I am ok with 4 more years of Trump in this scenario. If Biden somehow were to eke out a win, he would accomplish next to nothing as president anyway (Supreme Court justices? Lol keep dreaming, Majority Leader McConnell will still be a thing), and the subsequent midterms would be even more disastrous for Dems due to massive disillusionment among younger voters, since, you know, their chosen candidate was robbed 2 years earlier. A republican even more awful than Trump would beat the dithering, barely-functioning old man in 2024, and in just 4 short years we will be back to where we started.

If Trump is reelected, OTOH, the Dems would be heavily favored to win the Senate in 2022. They could even impeach the imbecile a 2nd time if they wanted to.The next recession is inevitably coming up soon too, so might as well have Trump take the blame for it within within the next few years.

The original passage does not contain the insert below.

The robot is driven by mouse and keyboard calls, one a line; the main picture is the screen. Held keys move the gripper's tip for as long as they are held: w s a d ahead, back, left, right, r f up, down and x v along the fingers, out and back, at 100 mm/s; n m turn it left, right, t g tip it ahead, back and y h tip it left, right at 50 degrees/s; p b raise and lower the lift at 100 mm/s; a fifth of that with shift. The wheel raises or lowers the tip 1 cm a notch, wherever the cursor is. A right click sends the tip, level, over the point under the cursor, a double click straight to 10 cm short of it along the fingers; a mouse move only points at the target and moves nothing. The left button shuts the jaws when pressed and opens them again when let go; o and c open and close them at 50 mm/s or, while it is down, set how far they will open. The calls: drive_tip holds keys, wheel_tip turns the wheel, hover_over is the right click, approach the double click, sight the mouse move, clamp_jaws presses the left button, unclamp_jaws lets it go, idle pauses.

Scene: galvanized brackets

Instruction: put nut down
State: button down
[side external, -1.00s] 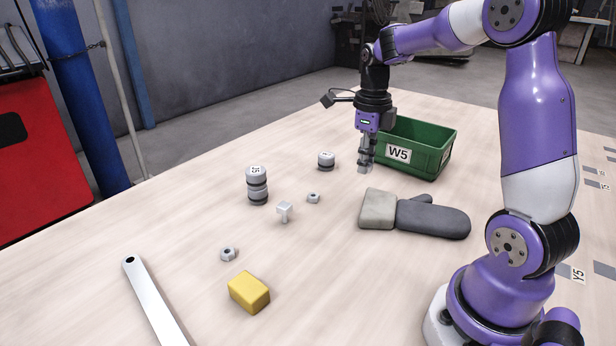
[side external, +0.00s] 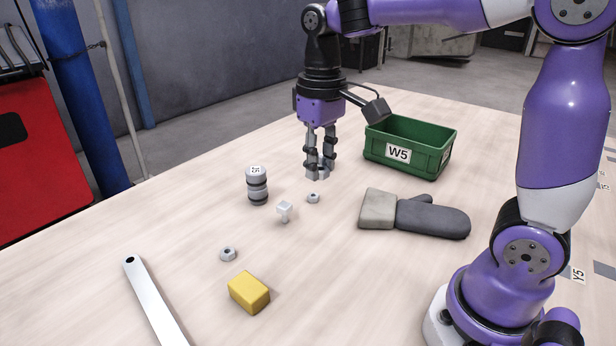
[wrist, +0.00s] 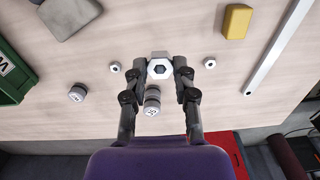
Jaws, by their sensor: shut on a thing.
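My gripper (side external: 317,172) points down above the table, fingers closed around a light grey hex nut (wrist: 160,68). In the wrist view the nut sits between the fingertips (wrist: 161,72), its dark hole facing the camera. In the side view the gripper hangs just behind a small nut (side external: 313,198) lying on the table, apart from it. Another loose nut (side external: 228,254) lies nearer the front.
A stacked grey cylinder (side external: 257,186) stands left of my gripper. A short cylinder (wrist: 77,93) shows in the wrist view. The green W5 bin (side external: 440,160) and grey glove (side external: 432,217) are to the right. A yellow block (side external: 249,292) and metal bar (side external: 153,300) lie in front.

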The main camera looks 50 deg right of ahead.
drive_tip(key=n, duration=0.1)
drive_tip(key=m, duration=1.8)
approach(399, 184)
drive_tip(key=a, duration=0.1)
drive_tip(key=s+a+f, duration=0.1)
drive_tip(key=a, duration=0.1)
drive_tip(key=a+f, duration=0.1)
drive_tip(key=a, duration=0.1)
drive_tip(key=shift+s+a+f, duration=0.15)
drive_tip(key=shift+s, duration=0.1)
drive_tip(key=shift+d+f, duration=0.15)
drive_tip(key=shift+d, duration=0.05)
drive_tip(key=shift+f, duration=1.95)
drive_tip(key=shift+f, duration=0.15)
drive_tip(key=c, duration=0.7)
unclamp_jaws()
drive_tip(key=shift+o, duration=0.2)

Idiot Americans always pin the blame on whoever is occupying the White House during a recession, so better that it not be a Democrat. An actual decent YOUNG democrat who learned the lessons from 2016 and 2020 would then be nominated in 2024, and win the presidency.

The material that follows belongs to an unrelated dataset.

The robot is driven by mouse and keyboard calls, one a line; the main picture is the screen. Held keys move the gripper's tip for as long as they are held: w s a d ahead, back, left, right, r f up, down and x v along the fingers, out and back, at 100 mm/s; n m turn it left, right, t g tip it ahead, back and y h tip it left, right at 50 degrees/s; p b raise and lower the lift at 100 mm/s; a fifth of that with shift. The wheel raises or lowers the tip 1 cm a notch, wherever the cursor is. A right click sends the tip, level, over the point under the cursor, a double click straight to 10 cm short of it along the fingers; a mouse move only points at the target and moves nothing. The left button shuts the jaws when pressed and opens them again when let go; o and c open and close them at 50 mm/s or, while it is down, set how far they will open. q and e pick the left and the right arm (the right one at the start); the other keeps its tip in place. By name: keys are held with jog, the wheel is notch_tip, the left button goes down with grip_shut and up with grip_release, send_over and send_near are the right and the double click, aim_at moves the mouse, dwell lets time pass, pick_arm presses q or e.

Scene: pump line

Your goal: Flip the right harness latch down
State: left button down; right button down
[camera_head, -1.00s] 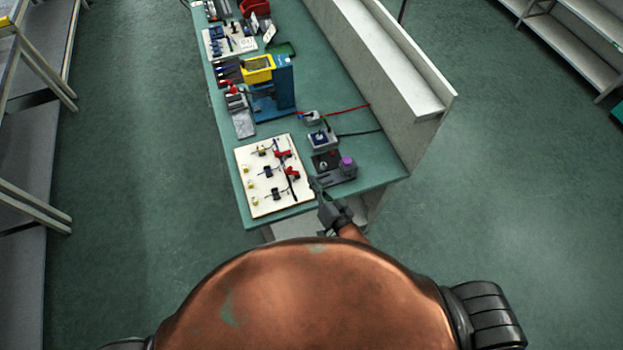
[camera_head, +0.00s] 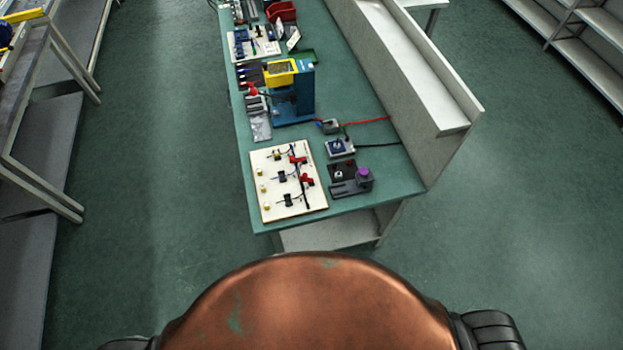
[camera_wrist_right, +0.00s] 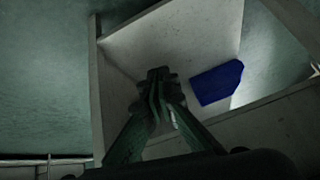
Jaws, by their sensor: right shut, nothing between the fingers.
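The cream harness board (camera_head: 270,205) lies on the near end of the green bench in the head view. It carries two red latches, one farther back (camera_head: 297,160) and one nearer (camera_head: 306,178), along a dark cable at its right side. Both are too small to tell whether they are up or down. My right gripper (camera_wrist_right: 160,78) shows only in the wrist view, with its fingers together and empty. It is away from the board, with pale panels and a blue object (camera_wrist_right: 217,82) behind it. My left gripper is out of view.
A dark fixture with a purple knob (camera_head: 364,173) stands right of the board. A small box with a blue top (camera_head: 340,147) and a blue-and-yellow press (camera_head: 293,92) stand farther back. A pale raised ledge (camera_head: 420,70) runs along the bench's right side.

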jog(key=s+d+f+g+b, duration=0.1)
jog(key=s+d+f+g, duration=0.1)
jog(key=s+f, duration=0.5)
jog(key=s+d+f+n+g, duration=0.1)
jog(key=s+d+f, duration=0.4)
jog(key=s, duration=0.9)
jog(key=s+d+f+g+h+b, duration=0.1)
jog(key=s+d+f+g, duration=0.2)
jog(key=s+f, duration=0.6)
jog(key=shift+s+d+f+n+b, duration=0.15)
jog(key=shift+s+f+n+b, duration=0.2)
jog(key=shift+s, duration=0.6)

4 more years of Trump would lead to better outcomes in the longterm than a pretender being nominated by a brokered convention.

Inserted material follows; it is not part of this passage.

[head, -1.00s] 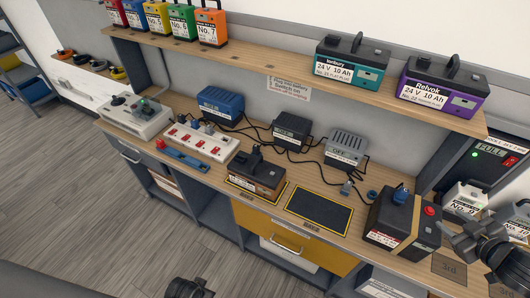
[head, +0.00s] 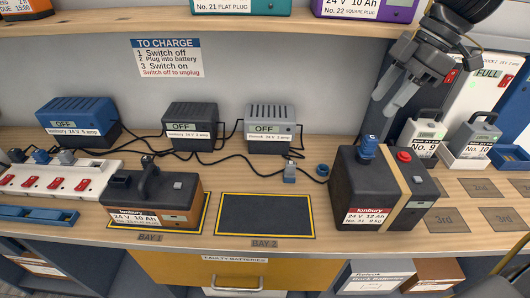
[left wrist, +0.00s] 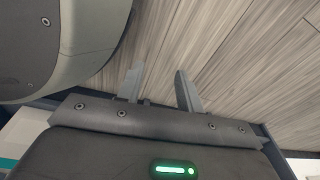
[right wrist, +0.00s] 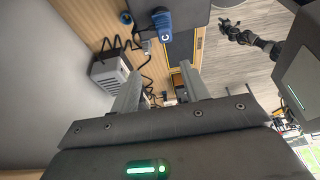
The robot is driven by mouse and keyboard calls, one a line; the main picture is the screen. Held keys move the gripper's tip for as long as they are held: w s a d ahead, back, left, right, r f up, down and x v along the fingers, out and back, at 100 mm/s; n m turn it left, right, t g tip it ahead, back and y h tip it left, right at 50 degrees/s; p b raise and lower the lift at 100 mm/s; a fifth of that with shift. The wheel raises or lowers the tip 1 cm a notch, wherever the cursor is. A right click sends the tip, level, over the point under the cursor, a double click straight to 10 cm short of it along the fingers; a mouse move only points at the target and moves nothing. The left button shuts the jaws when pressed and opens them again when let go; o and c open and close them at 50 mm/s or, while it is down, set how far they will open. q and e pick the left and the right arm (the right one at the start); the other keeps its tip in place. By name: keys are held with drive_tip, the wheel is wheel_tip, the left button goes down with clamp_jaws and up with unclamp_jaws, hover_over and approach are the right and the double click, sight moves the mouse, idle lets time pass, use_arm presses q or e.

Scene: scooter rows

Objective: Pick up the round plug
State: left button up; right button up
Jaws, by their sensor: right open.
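A small round blue plug (head: 322,170) lies on the bench between a grey plug (head: 289,172) and the black-and-tan battery (head: 352,196); it also shows at the upper left in the right wrist view (right wrist: 125,17). A blue piece marked C (head: 369,146) stands on that battery's top, and it shows at the top of the right wrist view (right wrist: 163,22). My right gripper (head: 387,108) is open and empty, above and behind the battery, apart from both blue pieces. My left gripper (left wrist: 159,70) is open and empty above the floor.
Three chargers (head: 190,127) with black cables stand along the wall. Bay 2 (head: 265,214) is an empty dark mat; a battery (head: 150,200) sits in bay 1. A shelf (head: 130,21) runs above the bench.

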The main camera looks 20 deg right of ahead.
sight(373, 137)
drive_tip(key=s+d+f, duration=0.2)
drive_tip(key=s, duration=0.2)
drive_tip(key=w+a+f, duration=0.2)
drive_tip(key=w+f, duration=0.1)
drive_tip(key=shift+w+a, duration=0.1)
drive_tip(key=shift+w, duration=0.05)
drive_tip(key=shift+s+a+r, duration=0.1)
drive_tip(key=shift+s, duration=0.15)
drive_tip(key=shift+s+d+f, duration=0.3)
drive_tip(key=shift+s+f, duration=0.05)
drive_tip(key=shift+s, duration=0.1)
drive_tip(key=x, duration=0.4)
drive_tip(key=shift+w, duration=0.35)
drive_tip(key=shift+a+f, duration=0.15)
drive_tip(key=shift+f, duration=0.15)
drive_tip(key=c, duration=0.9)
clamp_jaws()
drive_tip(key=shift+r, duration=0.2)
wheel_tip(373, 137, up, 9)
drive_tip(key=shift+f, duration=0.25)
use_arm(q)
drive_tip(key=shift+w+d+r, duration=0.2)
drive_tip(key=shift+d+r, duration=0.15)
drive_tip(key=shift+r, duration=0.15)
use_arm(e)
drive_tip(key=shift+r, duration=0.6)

These are the kind of rationalizations you will hear a lot if the Democratic establishment’s plan to screw over Sanders continues.

Sanders supporters will mostly support whoever the nominee is because every major democratic candidate is superior to Trump, but 2016 will have nothing in common with what happens in 2020.

In 2016 Sanders lost both the delegate count and the popular vote. Most Sanders voters accepted this fact.

The scenario in 2020 is that Sanders wins the majority both the delegate count and popular vote, but is denied the nomination because the democratic party wants to maintain good relationships with wealthy individuals and corporate backers who do not like Sander’s policies.

Also add in Bloomberg, who is a moderate republican with a history of behaviors that alienate the democratic base basically buying the election and bribing the democratic party to do it, he embodies what Sanders is fighting against. Whats the point as democrats of even having primary elections if we’re just going to nominate whoever a billionaire republican tells us to nominate after he hands out his bribes?

Its not going to be the same thing. Sanders supporters will support the nominee but after 2020 they will vastly amplify their efforts to create an independent grassroots mobilization effort to take over the democratic party, since 2020 will perfectly embody everything Sanders and his voters rail against. The will of the people being ignored in favor of what the monied class wants.

Bernie has already proposed that very scenario and said that, “Alot of people will be very unhappy.”

So the better question, seems to me, is what will Bernie say to keep his revolution from turning into a revolt.

Will he throw his support behind Biden, or will he grouse loudly about being robbed by the DNC apparatchiks.

As he’s said time and time again, he will throw his support behind anybody who wins the Democratic nomination (if it isn’t him), so there is really nothing to worry about. Right?

The same shit as 2016. It was rigged, the DNC conspired against Bernie.

They won’t vote for Biden. ‘What has he done to EARN my vote?’ ‘The lesser of two evils is still evil’

If by “shenanigans” you mean following the rules as they were set up far ahead of time, then Sanders supporters would be the ones blasting a hole through democracy and party integrity.

I.e., they’d be acting like Republicans. Why should anybody want that or approve of it?

I asked this in another thread, but will also put this here:

With the way delegates are allocated, is it possible for one candidate to receive a plurality of delegates, while another has received a plurality (or even majority) of popular votes?

You’re not a Bernie supporter, you hate Bernie supporters. You don’t speak for us. Granted I can’t speak for the endless millions of them too, but I can try to explain my view.

2016 was different. The DNC maybe put their thumb on the scale, but Bernie still lost the election. He didn’t get as many votes or as many delegates. Bernie never connected with black voters or voters over the age of 50, and as a result he lost the election. In 2020 Bernie will have the majority of votes and delegates, but will be denied the nomination because wealthy interests do not like his policies and those wealthy interests tell the democratic party to overrule its voters and nominate someone they like instead. Its a totally different scenario.

What will happen likely is Bernie and his voters will say ‘the democratic party is corrupt and beholden to the interests of anyone who pays them, but it beats another 4 years of Trump’. They’ll vote for the nominee, and then in 2021 start massively building their grassroots movement again because it’ll make them realize there is still a ton of work to do to rebuild the democratic party.

As I said earlier, if Sanders wins both the popular vote and delegate count, but the DNC nominates whomever a moderate republican (like BLoomberg) tells them to vote for after he hands out his bribes, that is going to create a massive revolt within the democratic party that made 2016 look like a joke.

What if in 2024 Charles Koch writes the DNC a check for 2 billion dollars to nominate Harold Ford Jr as the presidential nominee after someone like Warren wins the popular vote and majority of delegates in the primary? People aren’t going to passively put up with that.

Isn’t that the case to date when looking at popular vote totals for Sanders and Biden?

Bernie has the delegate count but Biden the popular vote count:

I think the vast majority of Sanders supporters will vote for Biden just as they did for Hillary. Sure, some defected last time but I think fewer will this time, just because of what Donald revealed himself to be. If you’re comfortable of a second term of Donald and the loss of democracy because you’re unhappy that Bernie doesn’t get the nomination, then I guess you get the government you deserve.

The odds of Democrats filling Supreme Court seats are much better if Biden gets the nomination. For one thing, Biden is likelier to win. For another, downballot Democrats will fare much better with Biden leading the ticket than Sanders. With Biden, we might get a Democratic Senate. With Sanders, much less likely.